West Fife: Judicial delay leaves waste untouched at M90 business park near Lathalmond

Delays in cleaning up a mound of ‘festering waste’ that has been an eyesore for a decade in West Fife continue.

MSP Alex Rowley wrote to Environment and Land Reform Minister Mairi McAllan last month fearing the 30ft high, 7,000 tonne pile left behind near Lathalmond would encourage more people to use the site as a dump.

A lawsuit over who is responsible for cleaning up the pile, in the M90 ​​business park, is delaying the removal of the 10-year-old rubbish.

He received a response that while the Scottish Government supports a solution, the Scottish Environmental Protection Agency (SEPA) said the waste posed a low risk to the environment.

In his letter, he noted that another area had seen “increasing piles of rubbish, including old tires and construction debris”, which the MSP said added to the “already dangerously polluted site”. .

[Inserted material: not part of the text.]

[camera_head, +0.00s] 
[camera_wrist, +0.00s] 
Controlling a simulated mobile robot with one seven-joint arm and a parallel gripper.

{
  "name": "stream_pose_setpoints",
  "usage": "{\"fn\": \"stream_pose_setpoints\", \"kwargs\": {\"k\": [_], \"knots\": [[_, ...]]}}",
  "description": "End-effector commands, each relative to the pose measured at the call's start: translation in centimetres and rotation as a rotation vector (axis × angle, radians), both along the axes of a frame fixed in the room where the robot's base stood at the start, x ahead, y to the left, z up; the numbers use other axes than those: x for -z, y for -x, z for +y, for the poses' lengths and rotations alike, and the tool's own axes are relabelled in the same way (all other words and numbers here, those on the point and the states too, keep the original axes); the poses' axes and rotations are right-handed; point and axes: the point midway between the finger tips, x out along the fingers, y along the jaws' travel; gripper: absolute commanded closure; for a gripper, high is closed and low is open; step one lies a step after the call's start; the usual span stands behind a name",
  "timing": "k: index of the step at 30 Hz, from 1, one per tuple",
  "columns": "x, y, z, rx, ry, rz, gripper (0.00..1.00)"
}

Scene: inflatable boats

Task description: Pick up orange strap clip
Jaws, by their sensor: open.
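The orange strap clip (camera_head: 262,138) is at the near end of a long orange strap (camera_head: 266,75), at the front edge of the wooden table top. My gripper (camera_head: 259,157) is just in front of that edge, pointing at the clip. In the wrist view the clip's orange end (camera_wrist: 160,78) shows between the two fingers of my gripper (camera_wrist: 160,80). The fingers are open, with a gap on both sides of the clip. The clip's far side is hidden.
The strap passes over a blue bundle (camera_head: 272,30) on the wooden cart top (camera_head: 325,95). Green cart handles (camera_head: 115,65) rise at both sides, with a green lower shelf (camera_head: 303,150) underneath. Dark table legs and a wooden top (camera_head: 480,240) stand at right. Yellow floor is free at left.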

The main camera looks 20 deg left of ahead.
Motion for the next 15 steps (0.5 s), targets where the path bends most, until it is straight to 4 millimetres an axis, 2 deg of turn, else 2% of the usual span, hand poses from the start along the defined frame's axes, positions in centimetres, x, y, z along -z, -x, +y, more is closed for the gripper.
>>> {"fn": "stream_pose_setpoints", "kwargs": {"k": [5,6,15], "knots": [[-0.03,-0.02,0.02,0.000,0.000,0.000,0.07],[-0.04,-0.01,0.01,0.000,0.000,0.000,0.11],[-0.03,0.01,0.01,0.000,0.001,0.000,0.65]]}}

He wrote: “I am aware of the ongoing legal wrangling between the site owners and SEPA, however, while this is happening the environmental eyesore is now giving others the idea that they can get away with it. dumping waste at the site as well.

“If we cannot clean up what is, on the scale of global pollution, a relatively small waste site in our countryside, what hope do we have of dealing with the much larger climate emergencies we face as as a country, and even as a planet?”

The politician asked if Ms McAllan would be willing to seek legal advice on the specific steps that could be taken and asked if the Scottish Government would step in if the cost could be reimbursed at a later date.

Recycling company First Option Services Ltd, which had leased the site from Trans-Britannia, failed to remove the waste when it ceased trading and it has remained untouched since, with the issue coming before the courts after SEPA served legal notice on the landowner in November under the Environment Protection Act 1990 requiring the removal of historic waste from the area.

The minister wrote: “While the historic waste repositories are undoubtedly an eyesore, SEPA has assured the Scottish Government that there is low environmental risk associated with the waste repositories in their current state.

“Again, even if this is the case, I appreciate that it is an eyesore for those in the area.

“That is why the Scottish Government is supporting SEPA in finding a solution to this problem that addresses it but avoids the cost to the public purse.

“SEPA has informed the Scottish Government that it has confirmed the reports of the most recent deposits referred to by you in your letter and SEPA officers have opened an investigation into these new deposits.”

She also confirmed that on June 14, SEPA and the Dewan Foundation had agreed to sit on the legal proceedings for a period of four months to allow for discussions.”

Mr Rowley is now seeking advice on what can be done in the meantime, intending to ask SEPA to provide details of any assessment that decided the level of risk.

SEPA was contacted for comment but did not respond as press went to print.